Favorite thing: Dubai's currency is the UAE dirham, also known as AED, which are easily obtainable in the many currency exchange bureaux all over the city. They will convert just about any currency in the world into dirhams.
One side of the notes is printed in Arabic, the other side is in English, so you'll have no trouble knowing exactly what each note is worth.
There are 100 fils to one dirham. There are one dirham coins plus 50fils, 25fils, 20fils, 10fils and 5fils coins.
Hilton Jumeirah in foreground
Favorite thing: People often ask in the Forum whether their hotel will be affected by the massive construction in Dubai. Much of the construction is now finished and since the global financial crisis much less new construction is happening.
Construction behind the string of hotels along Jumeirah Beach - including Sheraton, Hilton, Le Meridien Mina Seyahi, Royal Meridien, One & Only Royal Mirage and others - has largely been finished and there's now a hugely popular promenade of shops and restaurants.
The photo of the Sheraton Jumeirah Beach shows the Jumeirah Beach Residence development towering over the hotel. The other photos show Le Meridien Mina Seyahi an Hilton Jumeirah. As you can see, the construction work is just about finished.
Inside an e-library
Favorite thing: A much better option than internet cafes - unless you want to use MSN Messenger for video link-ups - are the public libraries, or e-libraries. If there's one in the area you're staying in, check it out. They're modern, clean, quiet, reliable and cheap. One hour is Dh3 and two hours is Dh5. (Dh5 is US$1.35).
I've used the libraries in Al Wasl Road next to Safa Park and on Jumeirah (Beach) Road in Umm Suqeim, and both have excellent facilities.
Best exchange rates.
Favorite thing: Every time we've needed to change money we've found Al Musabbeh offers the best rate.
It's located near the creek in Bur Dubai. From the abra station, walk a few metres back to the main entrance to the souk. About 100 metres into the souk, on the right, you'll find the small shop. There are several other exchange shops in the same lane, so you can check the rate in a few so that you can choose the one offering the best rate for your currency.
Just be careful with the notes when you shop - the fifty dirham notes are easily mistaken for five dirham.
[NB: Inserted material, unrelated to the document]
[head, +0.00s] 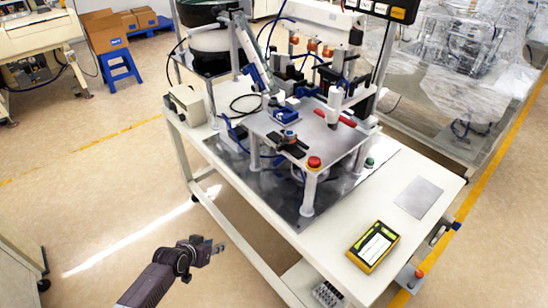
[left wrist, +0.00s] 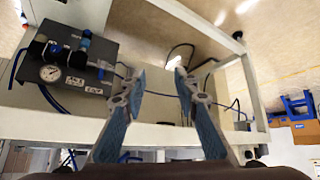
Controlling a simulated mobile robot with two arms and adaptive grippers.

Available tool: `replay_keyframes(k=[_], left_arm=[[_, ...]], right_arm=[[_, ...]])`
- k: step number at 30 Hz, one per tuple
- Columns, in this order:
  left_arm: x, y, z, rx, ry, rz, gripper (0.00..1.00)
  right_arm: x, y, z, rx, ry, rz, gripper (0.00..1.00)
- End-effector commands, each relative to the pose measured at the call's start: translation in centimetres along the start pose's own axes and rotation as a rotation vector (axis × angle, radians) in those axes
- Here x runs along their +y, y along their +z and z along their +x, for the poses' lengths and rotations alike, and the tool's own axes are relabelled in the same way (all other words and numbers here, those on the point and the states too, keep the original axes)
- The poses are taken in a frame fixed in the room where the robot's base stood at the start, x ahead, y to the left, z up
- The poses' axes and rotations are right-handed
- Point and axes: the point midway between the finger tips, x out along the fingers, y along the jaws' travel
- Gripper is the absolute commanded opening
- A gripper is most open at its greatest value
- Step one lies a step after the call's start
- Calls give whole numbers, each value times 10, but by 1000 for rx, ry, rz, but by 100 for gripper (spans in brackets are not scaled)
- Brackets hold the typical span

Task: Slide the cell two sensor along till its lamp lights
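The assembly station (head: 300,135) stands on a white table, with a raised metal plate, blue blocks and cables. I cannot tell which small part on it is the cell two sensor, or make out its lamp. My left gripper (head: 220,248) hangs in front of the table's left side, apart from the station and empty. In the left wrist view its two fingers (left wrist: 160,75) stand apart, with nothing between them. My right gripper is in neither view.
A bowl feeder (head: 208,42) stands at the table's back left. A red button (head: 314,162) sits at the plate's front corner. A yellow-black handheld device (head: 373,246) and a grey plate (head: 419,197) lie on the table's right part. A gauge unit (left wrist: 72,62) shows in the wrist view.

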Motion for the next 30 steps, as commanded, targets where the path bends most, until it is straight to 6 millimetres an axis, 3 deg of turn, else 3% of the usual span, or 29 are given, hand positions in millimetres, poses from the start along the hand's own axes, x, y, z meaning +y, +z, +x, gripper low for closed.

People are usually honest and will point out your mistake, but just check before you hand them over.
Favorite thing: The holy month of Ramadan is a time when Muslims fast between sunrise and sunset.
Non-Muslims must respect the fast and also are not permitted to eat, drink or smoke in public during daylight hours. It is also even more important than usual to wear appropriate non-revealing clothing.
Hotels have a restaurant open for their guests and some coffee shops and restaurants are open, screened or curtained off from public view.
Supermarkets and food stores are open and take-away food is available - but it must not be consumed in public.
Some shops don't open until after evening prayers, others open normally throughout the day, some open all day but close during prayer times.
The evening is when everything is up and running, with shops and restaurants often open until the early morning hours.
Favorite thing: This really shouldn't need saying, but unfortunately it is because of the behaviour of not only tourists but also some expatriate residents.
Because people have abused the relaxed, liberal attitude of the authorities by behaving and dressing inappropriately, there is now an official campaign to enforce the rules and laws.
Police are out in force along Dubai's public beaches to enforce the laws, after a British couple were found drunk and having sex in public on a beach. (Behaviour which would not be accepted in any country!)
Bikinis are OK on the beaches but females must not sunbathe topless. You must cover up when leaving the beach.
Dress rules are beginning to be enforced in public areas too. Revealing clothing is OK on the beaches and in hotels, but should not be worn in public streets, restaurants and shopping malls. Females should wear clothing that covers the shoulders and knees. Although you will see women wandering around malls in hotpants and revealing skimpy tops, please do not copy them!
This is not Saudi Arabia and the rules are still very liberal. You will see people wearing the clothing they wear in their own country, a huge mixture of styles and fashions. Basically, if you wear decent clothing back home you can wear exactly the same here. Women do not have to wear abayas, do not have to cover their hair.
I've added some photos I've taken in the streets and restaurants, not taken to specifically show the clothing but they do give an idea of the mixture of clothing that's acceptable.